# Job
Filter these entries, keeping only lines that hold the word "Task".

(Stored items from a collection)
--- START ---
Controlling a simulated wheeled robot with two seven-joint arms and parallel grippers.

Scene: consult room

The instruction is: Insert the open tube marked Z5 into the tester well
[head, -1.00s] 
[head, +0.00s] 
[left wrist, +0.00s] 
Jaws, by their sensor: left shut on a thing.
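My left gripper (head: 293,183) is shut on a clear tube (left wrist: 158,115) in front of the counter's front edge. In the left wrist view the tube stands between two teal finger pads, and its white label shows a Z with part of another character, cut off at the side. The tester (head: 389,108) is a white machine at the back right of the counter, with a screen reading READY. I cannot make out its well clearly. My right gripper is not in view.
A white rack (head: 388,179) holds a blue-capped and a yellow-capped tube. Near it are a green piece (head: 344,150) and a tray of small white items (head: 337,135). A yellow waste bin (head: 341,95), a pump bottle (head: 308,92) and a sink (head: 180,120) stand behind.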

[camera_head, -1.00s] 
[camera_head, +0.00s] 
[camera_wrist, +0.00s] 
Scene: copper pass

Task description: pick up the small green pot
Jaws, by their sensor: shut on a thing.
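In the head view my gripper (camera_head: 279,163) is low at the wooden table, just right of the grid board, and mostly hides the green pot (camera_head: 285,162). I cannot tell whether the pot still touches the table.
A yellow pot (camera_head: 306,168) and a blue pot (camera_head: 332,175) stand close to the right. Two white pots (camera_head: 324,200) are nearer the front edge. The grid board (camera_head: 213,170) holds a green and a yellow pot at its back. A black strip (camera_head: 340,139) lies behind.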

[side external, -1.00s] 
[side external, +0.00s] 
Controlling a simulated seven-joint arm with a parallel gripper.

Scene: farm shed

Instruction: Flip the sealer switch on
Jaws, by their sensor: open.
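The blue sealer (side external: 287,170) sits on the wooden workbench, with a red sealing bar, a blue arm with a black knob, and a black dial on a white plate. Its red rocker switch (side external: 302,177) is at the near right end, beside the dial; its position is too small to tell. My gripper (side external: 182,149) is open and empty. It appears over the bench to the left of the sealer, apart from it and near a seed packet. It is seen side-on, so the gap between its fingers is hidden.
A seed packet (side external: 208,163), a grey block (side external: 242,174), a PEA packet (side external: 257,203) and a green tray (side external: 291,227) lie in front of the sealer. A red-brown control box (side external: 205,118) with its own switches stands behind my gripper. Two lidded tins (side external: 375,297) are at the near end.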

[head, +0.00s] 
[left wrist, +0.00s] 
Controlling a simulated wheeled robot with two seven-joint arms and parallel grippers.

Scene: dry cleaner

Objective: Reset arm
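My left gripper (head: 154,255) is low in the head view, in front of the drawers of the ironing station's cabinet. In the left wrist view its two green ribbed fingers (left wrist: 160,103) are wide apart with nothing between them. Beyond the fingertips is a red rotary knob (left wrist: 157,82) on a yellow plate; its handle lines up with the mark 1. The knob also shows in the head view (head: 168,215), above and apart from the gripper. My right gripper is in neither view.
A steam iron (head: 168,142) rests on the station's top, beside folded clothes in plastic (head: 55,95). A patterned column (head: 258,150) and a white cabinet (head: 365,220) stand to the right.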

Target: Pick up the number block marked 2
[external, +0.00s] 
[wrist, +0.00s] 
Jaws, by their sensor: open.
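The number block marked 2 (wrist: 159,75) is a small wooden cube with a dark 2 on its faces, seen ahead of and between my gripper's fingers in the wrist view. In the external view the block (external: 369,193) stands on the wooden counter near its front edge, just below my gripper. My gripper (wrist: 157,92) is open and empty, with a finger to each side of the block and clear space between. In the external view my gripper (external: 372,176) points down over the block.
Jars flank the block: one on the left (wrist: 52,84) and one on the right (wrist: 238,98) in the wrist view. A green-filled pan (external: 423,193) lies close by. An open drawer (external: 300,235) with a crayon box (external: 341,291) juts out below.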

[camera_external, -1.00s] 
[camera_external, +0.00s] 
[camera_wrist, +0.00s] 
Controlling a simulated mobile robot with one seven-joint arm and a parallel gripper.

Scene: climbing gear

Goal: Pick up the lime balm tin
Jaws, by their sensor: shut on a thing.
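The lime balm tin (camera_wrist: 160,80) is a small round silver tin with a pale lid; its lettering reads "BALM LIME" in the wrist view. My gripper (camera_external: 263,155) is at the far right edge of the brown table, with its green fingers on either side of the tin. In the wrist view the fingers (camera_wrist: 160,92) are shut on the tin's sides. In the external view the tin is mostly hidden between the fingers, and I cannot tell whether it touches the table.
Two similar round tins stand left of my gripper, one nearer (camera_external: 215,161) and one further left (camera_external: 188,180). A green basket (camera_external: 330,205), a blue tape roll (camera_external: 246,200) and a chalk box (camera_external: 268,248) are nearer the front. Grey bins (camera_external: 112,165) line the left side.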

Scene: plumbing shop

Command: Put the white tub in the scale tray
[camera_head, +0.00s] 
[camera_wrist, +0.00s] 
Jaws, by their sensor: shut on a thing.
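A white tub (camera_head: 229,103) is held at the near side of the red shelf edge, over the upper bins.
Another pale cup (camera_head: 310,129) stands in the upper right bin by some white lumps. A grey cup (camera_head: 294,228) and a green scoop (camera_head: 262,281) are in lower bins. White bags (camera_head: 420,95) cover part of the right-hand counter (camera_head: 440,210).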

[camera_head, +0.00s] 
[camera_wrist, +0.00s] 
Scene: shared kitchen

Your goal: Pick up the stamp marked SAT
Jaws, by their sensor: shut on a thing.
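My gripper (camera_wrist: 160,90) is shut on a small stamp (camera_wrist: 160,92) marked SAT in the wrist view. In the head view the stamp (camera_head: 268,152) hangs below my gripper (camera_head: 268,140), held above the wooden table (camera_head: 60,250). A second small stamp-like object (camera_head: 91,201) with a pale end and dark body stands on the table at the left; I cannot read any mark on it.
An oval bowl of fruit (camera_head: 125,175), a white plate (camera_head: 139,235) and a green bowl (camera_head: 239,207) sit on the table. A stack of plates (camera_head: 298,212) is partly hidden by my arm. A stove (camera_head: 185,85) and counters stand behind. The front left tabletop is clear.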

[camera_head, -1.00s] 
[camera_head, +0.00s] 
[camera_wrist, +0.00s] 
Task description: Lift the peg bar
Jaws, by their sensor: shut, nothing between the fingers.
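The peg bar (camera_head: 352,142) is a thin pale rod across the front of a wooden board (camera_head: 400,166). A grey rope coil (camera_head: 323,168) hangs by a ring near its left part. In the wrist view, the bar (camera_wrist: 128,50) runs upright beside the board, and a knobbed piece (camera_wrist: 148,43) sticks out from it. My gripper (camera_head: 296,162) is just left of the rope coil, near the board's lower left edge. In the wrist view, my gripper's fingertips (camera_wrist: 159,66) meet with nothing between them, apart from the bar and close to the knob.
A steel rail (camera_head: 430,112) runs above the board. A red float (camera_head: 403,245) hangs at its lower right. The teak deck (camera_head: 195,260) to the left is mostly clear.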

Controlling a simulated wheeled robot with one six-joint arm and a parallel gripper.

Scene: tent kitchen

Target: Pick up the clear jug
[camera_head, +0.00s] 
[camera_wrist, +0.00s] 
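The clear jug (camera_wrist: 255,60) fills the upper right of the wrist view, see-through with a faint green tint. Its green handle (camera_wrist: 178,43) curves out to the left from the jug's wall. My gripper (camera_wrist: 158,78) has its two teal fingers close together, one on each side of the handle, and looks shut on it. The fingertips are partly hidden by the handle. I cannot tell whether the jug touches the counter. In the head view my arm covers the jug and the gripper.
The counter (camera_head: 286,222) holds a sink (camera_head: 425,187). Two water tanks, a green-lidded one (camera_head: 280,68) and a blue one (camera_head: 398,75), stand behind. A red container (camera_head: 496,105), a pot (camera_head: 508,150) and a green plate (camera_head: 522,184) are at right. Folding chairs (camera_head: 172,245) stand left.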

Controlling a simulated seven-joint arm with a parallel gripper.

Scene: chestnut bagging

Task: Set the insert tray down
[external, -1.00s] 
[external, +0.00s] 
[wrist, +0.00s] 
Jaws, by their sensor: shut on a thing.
--- END ---
# Complete answer
Task description: pick up the small green pot
Task description: Lift the peg bar
Task: Set the insert tray down

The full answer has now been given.